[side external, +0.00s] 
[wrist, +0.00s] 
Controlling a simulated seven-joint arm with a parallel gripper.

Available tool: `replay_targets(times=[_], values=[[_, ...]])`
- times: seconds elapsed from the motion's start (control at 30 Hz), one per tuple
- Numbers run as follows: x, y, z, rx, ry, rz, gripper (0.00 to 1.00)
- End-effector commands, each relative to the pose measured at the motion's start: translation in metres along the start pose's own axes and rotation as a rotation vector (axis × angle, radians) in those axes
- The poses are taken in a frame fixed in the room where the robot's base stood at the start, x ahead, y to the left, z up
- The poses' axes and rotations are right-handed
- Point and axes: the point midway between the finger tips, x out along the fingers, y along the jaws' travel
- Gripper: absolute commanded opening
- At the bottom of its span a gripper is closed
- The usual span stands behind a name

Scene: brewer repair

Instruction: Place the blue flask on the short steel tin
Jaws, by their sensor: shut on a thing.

* **Instructions to follow**:
Using the material above, report each line where "poses" occurs.

* **Answer for the task**:
- The poses are taken in a frame fixed in the room where the robot's base stood at the start, x ahead, y to the left, z up
- The poses' axes and rotations are right-handed

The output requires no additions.